Sen. Morgan Carroll, D-Aurora, a member of the audit committee, questioned the wisdom of not calculating risk when the state is footing the bill, also noting that the public may care more about that risk than a statistic.
“It seems that the more likely it is that you’re dealing with financial mismanagement of something, that could add up to real dollars to the state,” said Carroll. “The public may care more about that.”
Committee chairman, Sen. Dave Schultheis, R-Colorado Springs, said that he believes that things might be different if the more rigorous approach to sampling was employed in audits. Current methods show financial losses only on randomly sampled cases.

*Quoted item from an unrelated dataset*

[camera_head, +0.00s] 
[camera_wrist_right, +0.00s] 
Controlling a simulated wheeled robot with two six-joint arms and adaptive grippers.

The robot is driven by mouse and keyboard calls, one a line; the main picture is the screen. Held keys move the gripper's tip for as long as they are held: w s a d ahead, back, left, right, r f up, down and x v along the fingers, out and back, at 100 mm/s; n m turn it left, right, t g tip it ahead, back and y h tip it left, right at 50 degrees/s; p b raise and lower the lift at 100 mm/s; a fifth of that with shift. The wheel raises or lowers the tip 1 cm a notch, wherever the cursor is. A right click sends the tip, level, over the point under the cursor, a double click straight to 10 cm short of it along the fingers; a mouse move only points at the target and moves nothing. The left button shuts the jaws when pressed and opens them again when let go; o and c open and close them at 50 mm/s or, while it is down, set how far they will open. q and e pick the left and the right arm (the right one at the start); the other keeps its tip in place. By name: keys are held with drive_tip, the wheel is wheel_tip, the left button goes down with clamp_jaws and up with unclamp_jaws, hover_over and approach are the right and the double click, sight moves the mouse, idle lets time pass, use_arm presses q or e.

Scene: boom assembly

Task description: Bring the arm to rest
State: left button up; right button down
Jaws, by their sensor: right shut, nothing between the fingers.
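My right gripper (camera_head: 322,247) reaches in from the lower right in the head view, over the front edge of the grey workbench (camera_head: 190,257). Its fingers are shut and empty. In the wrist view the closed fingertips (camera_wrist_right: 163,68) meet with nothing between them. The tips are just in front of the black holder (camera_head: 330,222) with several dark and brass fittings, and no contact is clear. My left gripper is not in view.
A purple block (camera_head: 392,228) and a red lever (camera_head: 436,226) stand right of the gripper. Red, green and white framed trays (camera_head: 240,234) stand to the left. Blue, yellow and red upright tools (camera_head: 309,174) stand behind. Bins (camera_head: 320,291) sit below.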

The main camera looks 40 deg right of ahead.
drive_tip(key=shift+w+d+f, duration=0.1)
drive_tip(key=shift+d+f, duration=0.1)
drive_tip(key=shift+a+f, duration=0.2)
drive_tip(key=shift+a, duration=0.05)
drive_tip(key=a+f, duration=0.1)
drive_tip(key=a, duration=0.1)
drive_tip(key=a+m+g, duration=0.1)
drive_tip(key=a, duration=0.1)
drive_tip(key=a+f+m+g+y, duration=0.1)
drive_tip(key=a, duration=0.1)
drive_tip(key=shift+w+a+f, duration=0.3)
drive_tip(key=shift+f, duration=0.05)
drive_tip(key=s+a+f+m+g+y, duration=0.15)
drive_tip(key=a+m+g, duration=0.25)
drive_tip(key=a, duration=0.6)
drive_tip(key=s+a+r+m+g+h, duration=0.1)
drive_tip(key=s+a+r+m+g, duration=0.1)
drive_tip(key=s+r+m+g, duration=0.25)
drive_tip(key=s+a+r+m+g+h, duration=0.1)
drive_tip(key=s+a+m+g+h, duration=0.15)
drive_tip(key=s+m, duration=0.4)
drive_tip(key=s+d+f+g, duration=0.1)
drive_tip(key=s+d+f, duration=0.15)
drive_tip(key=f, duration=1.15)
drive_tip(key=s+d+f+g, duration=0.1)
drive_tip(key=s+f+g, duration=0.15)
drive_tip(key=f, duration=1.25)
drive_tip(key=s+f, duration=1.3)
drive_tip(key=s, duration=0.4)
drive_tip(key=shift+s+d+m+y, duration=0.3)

“When we sit down with the heads of departments and they’ve got to justify things– they’re not really motivated when the report said that this (error) turned out to be a loss of $17,000 or $2,300, or whatever,” said Schultheis. “I gotta tell you that if we said, ‘Gee that could translate into $500,000 on the total population,’ that would get their attention fast and they would deal with those issues, and the press would be all over them.”
Schultheis went on to say that the value of the more rigorous statistical audit, which would give a sharper snapshot of errors, is high enough to outweigh any drawbacks.
“In terms of the overall benefit to the state, in these economic conditions, I think it’s extremely valuable,” said Schultheis.
The state auditor’s website offers the following explanation of utilizing smaller samples:
Many state-maintained records, such as human services, correctional, and judicial records, are still manually recorded and filed. Since audit staff cannot review 100 percent of manual files efficiently, a sample is chosen. Samples are selected based on a variety of factors, such as geographic distribution, demographics, volume of expenditures, or rural/urban considerations. When drawing conclusions, auditor judgment, together with the overall sufficiency, competence, and relevance of the evidence, is the basis of all findings even when a limited number of cases is involved.